Read was filmed for US and local television, and excerpts of his book were syndicated in London’s Fleet Street, New Zealand and every Australian state. But with his newfound fame came jealousy. Within months of starting a new life in Tasmania the dream started to sour. He was investigated by tax and social security departments after they were informed by unnamed ‘sources’ that the criminal turned author was getting huge royalties from his book. In fact, Read was struggling psychologically and financially to come to terms with being a free man. After half a lifetime behind bars, living on the outside was not as he had imagined. He continued to vow that he would go straight, but his associates in Tasmania included not only old mates but a new, dangerous breed – outlaw motorcycle gang members who shared Read’s obsession with firearms. Soon, the grapevine was humming that Read was starting to take financial shortcuts and heading back to crime. At one stage it was rumored he had returned to Melbourne and had been shot dead in Footscray in a gunbattle. Read was amused to hear the story while eating wiener schnitzel in a Launceston pub. But on May 14, 1992, he was charged with shooting one of his bikie mates, Sid Collins, with a 9mm Beretta pistol.
In spite of all Read had promised himself, his longtime girlfriend and police, he was back inside a cell just six months after his release. After a few heady months as an author and celebrity, he was now just another number in the Tasmanian prison system. He was convicted of the Collins shooting after two much-publicised trials: in the first the jury was dismissed after being unable to reach a verdict, and in the second the jury took three days to reach a majority verdict of guilty. Immediately, the Crown moved to have Read declared a dangerous offender, which would result in an indefinite sentence. On November 4, Mr Justice William Cox declared Read a dangerous criminal under Section 392 of the Tasmanian Criminal Code and ordered him to be detained at the Governor’s Pleasure. He said that had the Crown not made the application, the sentence for the offence in other circumstances would have been six years. Read has appealed.
Read maintains his innocence. But, philosophically, he has conceded there may be some rough justice because he has got away with so many acts of violence over the past 20 years. ‘I could see the irony in finally going down on the one frigging shooting I didn’t do after beating the system so many times before,’ he noted after the trial.
Read began work on his second book even before his arrest – although, with typical audacity, he states that, ‘like Oscar Wilde’, he does his best work behind bars. Read’s sequel takes the reader from the highs of gambling thousands at a legal casino to the lows of facing the rest of his life in jail. In between, he talks of his efforts to readjust to ‘civilian’ life — and reveals more of the crime stories that made his first book a national best-seller. A natural observer with an eye for detail, an ear for dialogue, a good memory and gallows humor, he gives an insider’s account of the Australian underworld: fixing an unblinking gaze on the brutality, corruption and warped code of values of the criminal fraternity. He identifies some of Australia’s high-profile criminals and police and pays them tribute – Chopper-style.

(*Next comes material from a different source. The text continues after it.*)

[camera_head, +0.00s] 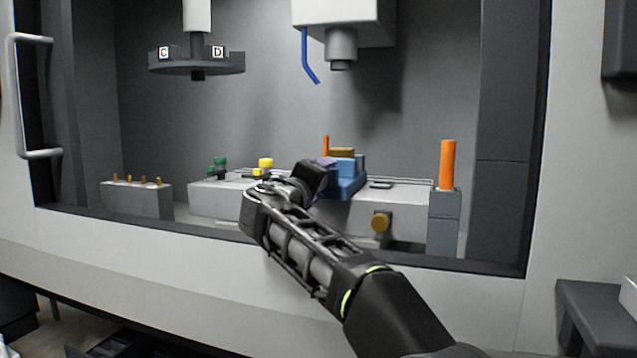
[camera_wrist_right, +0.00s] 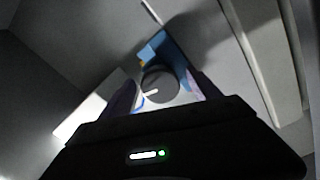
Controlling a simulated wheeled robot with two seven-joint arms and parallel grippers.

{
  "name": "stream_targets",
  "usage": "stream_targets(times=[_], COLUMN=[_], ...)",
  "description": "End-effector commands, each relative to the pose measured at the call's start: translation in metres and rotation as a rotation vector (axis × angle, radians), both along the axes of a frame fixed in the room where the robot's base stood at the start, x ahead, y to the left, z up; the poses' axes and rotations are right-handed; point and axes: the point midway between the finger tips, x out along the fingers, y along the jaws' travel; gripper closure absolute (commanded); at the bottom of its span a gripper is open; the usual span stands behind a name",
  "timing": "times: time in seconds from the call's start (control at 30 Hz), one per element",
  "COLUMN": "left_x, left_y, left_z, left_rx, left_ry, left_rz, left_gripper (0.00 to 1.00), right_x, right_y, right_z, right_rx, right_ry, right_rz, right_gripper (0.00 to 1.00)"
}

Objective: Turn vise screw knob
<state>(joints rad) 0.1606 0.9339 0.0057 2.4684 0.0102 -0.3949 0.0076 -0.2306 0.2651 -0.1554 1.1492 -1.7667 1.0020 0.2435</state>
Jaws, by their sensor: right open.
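The blue vise (camera_head: 347,186) sits on the pale machine table inside the booth, partly hidden by my right gripper (camera_head: 312,178). In the right wrist view the blue vise body (camera_wrist_right: 168,48) shows behind a dark round knob (camera_wrist_right: 160,82) with a short white mark on it. My right gripper (camera_wrist_right: 165,94) is open, with one finger on each side of the knob in that view. I cannot tell whether the fingers touch it. In the head view the knob is hidden behind the gripper. My left gripper is not in view.
An orange cylinder (camera_head: 447,164) stands on a grey block at the right. Yellow and green pieces (camera_head: 265,163) sit left of the gripper. A spindle with a blue nozzle (camera_head: 310,58) hangs above. The booth's front sill (camera_head: 180,224) runs below the arm.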

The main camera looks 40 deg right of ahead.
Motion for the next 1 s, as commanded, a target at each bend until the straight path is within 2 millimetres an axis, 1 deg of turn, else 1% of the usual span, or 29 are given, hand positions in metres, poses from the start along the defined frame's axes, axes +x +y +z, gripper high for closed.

Even under the duress of standing trial for an offence that could ultimately send him to jail for life, Read produces from the dock a day-by-day account of the courtroom proceedings that are to decide his future.

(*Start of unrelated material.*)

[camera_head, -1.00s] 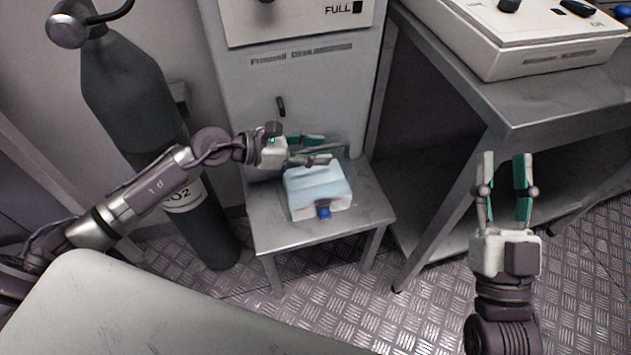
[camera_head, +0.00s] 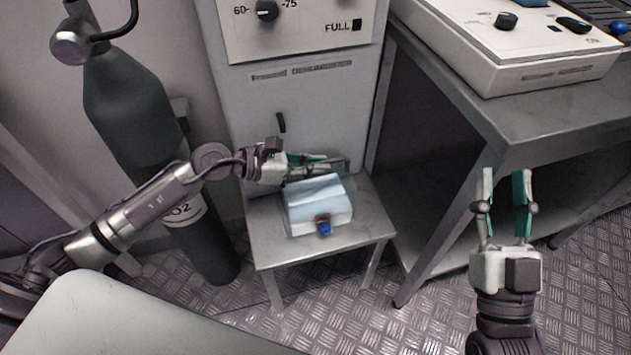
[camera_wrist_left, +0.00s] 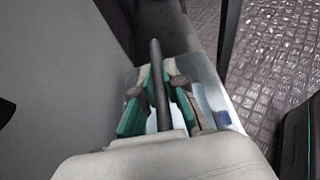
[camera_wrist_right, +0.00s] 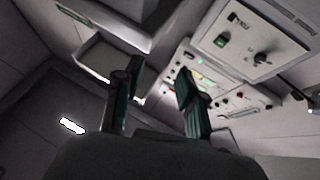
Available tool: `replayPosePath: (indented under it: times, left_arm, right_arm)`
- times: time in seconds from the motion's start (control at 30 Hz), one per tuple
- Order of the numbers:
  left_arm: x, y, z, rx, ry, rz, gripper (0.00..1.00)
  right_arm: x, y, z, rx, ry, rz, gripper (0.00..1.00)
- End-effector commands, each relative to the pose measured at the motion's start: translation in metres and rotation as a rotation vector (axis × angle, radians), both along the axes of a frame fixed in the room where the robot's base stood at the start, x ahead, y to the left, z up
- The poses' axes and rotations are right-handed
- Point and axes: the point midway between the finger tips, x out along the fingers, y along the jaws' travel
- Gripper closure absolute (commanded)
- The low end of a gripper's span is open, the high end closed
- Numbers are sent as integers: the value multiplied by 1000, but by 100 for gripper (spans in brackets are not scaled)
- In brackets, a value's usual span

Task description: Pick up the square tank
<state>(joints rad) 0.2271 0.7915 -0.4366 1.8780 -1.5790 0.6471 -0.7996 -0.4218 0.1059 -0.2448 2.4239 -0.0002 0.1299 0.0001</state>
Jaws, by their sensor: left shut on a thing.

Read’s first book created a storm of controversy and, in some critics’ minds, a moral dilemma. Why should a killer make money by boasting about the pain and suffering he has inflicted on other people?
Read’s reply was brutally direct: ‘No honest citizens hate me; they know I’m no threat to them. I don’t prey on the weak and the defenceless. No one I have shot hasn’t deserved it. My limp-wristed critics are really hypocrites. They don’t really care for my victims. They know the world is better off without drug dealers and other scum, but they want me either to shut up or cry crocodile tears … which I won’t. What do they care? I come from a different world and I make up the rules as I go along.
‘For outsiders, it’s like looking into a snake pit … you don’t really care which snake swallows the others. It just so happens that I’m the biggest snake … with the biggest appetite.
‘I find it the height of good humor that to some people my greatest crime is not so much killing and maiming the various drug dealers who have crossed my path, but that I refuse to apologise for it and wallow in some shonky show of public remorse in front of a TV camera.
‘I might be a psychopath, but I’m an honest psychopath.’
The reaction to Read’s first book was extraordinary. He received fan mail, offers for contract killings and requests for advice from people who wanted to murder their enemies. Total strangers visited him in jail asking him to sign copies of his book. Members of an occult group wanted to conscript him as a warlock. But the only offer he took up was to be the ‘godfather’ to a little girl whose mother has become a penfriend.
Despite his cult status Read remains a man without roots. With his ‘kill-and-tell’ memoirs he has distanced himself even further from the underworld but has also ensured that he will never be fully accepted in conventional society. He frightens both bad and good men. He is a man caught between the two worlds. To the civilised mainstream of society he is a monster. And in the underworld he is a failure who is feared, hated and can never be trusted.
Ultimately, criminals are judged not by their bravery or the scalps they collect but on their ability to make money and keep out of jail. By this criteria Read is a disaster. He suffers chronic injuries from being shot, stabbed, hit with a claw hammer and nearly kicked to death. Whether inside or out he will have to spend the rest of his life looking over his shoulder. He fears that his only claim to ‘morality’ — his virulent hatred of drugs — could be stripped from him. He confesses that he fears being set up with heroin so that he would be charged as a drug dealer. ‘I would rather die than have that happen,’ he writes.
And the future? For Read, it is bleak. When the doors of Pentridge opened that morning in November, 1991, he was given another chance. In just six months he had botched it.